Billboard, the first work in his series “General Urban Walls” begun in 1963, serves as an introduction to both the exhibition and Doğançay’s wall art. The retrospective continues with the series “Doors,” “Detour,” “New York Subway Walls,” “Breakthrough,” “Ribbons,” “Cones,” “Housepainter,” “Grego Walls,” “Formula I,” “Double Realism,” “Walls of Alexander,” “Blue Walls of New York,” and also “Framed Walls,” a series the artist started in 2008 and is currently ongoing.
In 1965, the Solomon R. Guggenheim Museum in New York purchased his work Billboard, which was the first time a work by Doğançay had been included into the permanent collection of a major museum. Today the artist’s paintings of walls can be found in prominent museums worldwide and in major institutional and private collections.
His works are now part of over 70 prominent museum collections around the world including the Museum of Fine Arts in Boston, the Victoria & Albert Museum in London, the Centre Pompidou in Paris, the British Museum in London, the Pinakothek der Moderne in Munich, the Moderna Museet in Stockholm, and the Guggenheim Museum in New York.
With his work Ribbon Mania being included this year in the permanent collection of the Metropolitan Museum of Art in New York, Doğançay has become the first Turkish artist to have entered this collection.
The exhibition catalog, which will help share Doğançay’s work with a wider audience, was sponsored by Yıldız Holding.

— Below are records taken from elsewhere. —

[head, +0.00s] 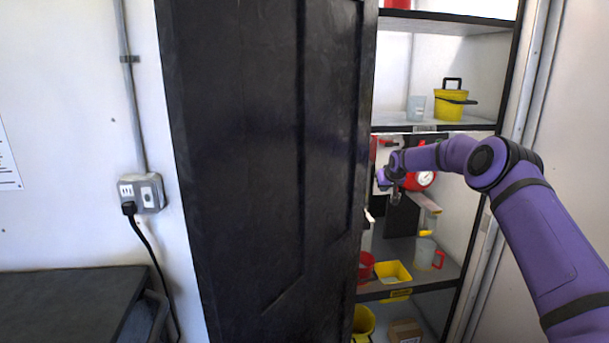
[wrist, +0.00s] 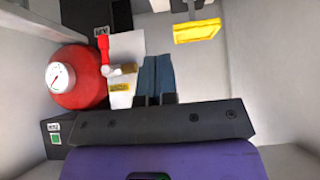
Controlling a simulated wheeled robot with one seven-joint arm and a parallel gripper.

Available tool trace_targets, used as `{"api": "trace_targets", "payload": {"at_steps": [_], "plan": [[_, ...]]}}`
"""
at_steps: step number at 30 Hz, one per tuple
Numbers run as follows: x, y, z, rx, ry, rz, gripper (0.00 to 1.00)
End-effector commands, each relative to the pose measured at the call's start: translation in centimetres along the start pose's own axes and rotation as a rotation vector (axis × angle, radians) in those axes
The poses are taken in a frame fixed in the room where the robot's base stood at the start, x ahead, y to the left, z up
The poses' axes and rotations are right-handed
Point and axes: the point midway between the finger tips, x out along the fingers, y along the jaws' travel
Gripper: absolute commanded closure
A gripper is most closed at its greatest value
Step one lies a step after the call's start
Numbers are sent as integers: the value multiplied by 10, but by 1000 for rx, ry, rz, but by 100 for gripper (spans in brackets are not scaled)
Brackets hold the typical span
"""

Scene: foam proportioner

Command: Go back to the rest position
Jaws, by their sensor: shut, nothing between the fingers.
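My gripper (head: 385,178) is at the end of my purple arm, in front of the middle of the open shelving, just right of the black door (head: 265,160). In the wrist view its two fingers (wrist: 156,78) are together with nothing between them. A red round vessel with a white gauge (wrist: 75,77) is left of the fingers in the wrist view. It also shows behind my wrist in the head view (head: 421,181). A red-handled valve (wrist: 104,57) with a brass part is close to the left of the fingers. My arm hides part of this equipment in the head view.
A yellow container (head: 450,104) and a clear cup (head: 417,108) stand on the upper shelf. A yellow tray (head: 393,272), a red jug (head: 366,266) and a red-handled clear jug (head: 426,254) are on the lower shelf. A wall socket (head: 142,193) is left of the door.

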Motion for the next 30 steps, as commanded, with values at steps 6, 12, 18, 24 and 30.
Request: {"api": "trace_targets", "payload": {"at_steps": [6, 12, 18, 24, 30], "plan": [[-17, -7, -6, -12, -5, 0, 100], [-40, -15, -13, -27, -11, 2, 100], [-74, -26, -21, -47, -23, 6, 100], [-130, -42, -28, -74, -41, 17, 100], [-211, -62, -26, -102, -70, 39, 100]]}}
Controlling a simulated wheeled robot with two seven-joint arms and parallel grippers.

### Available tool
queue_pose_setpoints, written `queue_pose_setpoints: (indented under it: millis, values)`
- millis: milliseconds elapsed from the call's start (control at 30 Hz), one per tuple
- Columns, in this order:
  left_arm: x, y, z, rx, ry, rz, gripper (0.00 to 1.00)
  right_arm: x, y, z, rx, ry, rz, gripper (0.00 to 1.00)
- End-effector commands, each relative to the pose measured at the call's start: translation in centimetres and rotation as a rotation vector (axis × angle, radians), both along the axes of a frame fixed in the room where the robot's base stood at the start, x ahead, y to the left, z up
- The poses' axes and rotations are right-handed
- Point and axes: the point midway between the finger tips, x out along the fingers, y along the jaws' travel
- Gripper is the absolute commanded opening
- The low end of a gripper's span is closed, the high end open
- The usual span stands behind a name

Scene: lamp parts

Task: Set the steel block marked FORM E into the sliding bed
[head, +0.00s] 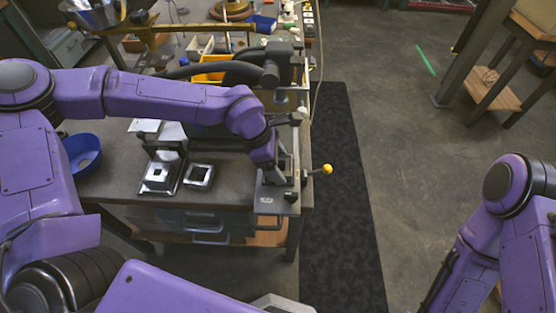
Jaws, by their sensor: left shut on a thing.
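My left arm reaches across the bench, and its gripper (274,177) points down at the grey press-like fixture (270,200) at the bench's right end. The gripper is shut on a thing that the wrist and fingers mostly hide, so I cannot make out its marking. The fixture has a flat grey front with a small pale label, too small to read; I cannot tell which part of it is the sliding bed. My right gripper is out of view.
A lever with a yellow knob (327,169) sticks out right of the fixture. A blue bowl (82,154) stands at left. A yellow bin (208,72) and brass parts crowd the back. A dark floor mat (340,220) runs beside the bench.

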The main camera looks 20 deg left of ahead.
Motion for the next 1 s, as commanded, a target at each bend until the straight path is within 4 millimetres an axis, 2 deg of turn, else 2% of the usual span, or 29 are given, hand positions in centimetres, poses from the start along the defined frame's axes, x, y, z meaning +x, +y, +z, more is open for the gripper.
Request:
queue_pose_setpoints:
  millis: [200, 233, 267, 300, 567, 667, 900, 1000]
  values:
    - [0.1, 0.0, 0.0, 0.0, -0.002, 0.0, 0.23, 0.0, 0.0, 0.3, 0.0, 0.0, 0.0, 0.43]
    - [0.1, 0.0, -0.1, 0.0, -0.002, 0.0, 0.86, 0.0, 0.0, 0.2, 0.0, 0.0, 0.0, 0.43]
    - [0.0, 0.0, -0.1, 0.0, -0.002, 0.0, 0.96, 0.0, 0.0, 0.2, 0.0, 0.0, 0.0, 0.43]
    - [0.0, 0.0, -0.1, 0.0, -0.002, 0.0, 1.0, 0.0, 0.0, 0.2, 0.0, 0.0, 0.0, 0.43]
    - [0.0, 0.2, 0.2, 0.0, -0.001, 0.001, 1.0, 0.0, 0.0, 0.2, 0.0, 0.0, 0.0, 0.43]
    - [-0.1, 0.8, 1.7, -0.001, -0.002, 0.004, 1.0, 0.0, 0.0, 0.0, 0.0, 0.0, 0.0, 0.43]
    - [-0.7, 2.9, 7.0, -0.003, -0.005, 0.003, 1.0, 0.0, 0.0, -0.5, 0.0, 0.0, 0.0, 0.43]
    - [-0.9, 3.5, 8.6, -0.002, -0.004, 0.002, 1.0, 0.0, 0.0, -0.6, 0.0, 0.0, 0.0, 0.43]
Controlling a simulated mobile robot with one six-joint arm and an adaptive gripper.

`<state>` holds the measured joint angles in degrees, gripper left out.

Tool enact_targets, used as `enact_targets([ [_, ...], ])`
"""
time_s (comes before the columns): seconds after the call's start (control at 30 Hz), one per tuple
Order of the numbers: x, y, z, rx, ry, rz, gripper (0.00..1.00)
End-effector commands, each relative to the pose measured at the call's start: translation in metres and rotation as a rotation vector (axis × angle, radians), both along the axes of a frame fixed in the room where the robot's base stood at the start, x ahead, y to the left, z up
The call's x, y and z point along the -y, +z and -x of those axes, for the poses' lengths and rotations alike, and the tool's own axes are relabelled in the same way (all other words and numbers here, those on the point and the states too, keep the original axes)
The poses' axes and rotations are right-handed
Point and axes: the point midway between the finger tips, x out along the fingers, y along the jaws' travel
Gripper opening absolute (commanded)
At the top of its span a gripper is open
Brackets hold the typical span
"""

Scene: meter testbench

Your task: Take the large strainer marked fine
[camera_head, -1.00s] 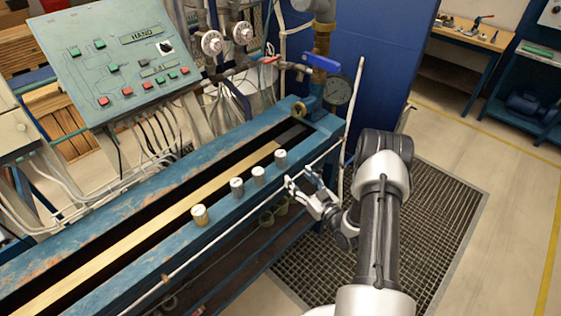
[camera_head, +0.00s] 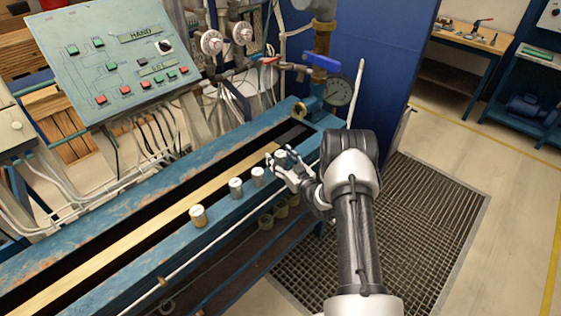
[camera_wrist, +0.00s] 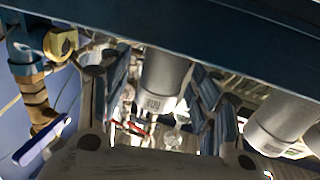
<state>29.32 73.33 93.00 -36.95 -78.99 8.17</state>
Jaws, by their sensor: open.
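Several cylindrical strainers stand in a row on the front rail of the bench. The nearest one (camera_head: 198,215) is widest and brassy below. Two grey ones (camera_head: 236,187) (camera_head: 257,177) stand behind it. The farthest grey one (camera_head: 281,154) is partly hidden by my gripper (camera_head: 277,166). In the wrist view my gripper (camera_wrist: 165,95) is open, with one finger on each side of a grey strainer (camera_wrist: 164,78); contact cannot be told. It has small lettering too blurred to read. A second strainer (camera_wrist: 285,118) is at right, outside the fingers.
A gauge (camera_head: 338,90) and blue-handled valve (camera_head: 322,63) stand at the bench's far end. A sloped control panel (camera_head: 110,65) is behind.

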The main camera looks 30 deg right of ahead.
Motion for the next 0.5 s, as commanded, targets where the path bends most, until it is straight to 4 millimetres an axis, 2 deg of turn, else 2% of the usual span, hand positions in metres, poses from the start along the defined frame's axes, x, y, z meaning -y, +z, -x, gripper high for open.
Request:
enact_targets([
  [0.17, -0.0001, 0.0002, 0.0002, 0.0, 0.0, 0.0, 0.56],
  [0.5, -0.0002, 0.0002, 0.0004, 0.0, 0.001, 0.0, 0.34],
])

Published by Prestel Publishing, based in Munich, it will be sold worldwide. In his catalog article “The Recording of History and the Anatomy of Walls,” exhibition curator Levent Çalıkoğlu writes about the artist’s 50-year-long career. Brandon Taylor, Professor of Art History at the University of Southhampton, continues the analysis he began in his 2008 book “Urban Walls” in which he wrote about the works of Doğançay. Also among authors in the catalog is Richard Vine, editor of the magazine Art in America. Vine individually refers to the series and works in the show and accompanies his explanations of the artist’s work with biographical details. Finally, Clive Giboire’s article analyzes all of Doğançay’s series and examines the techniques developed by the artist over time.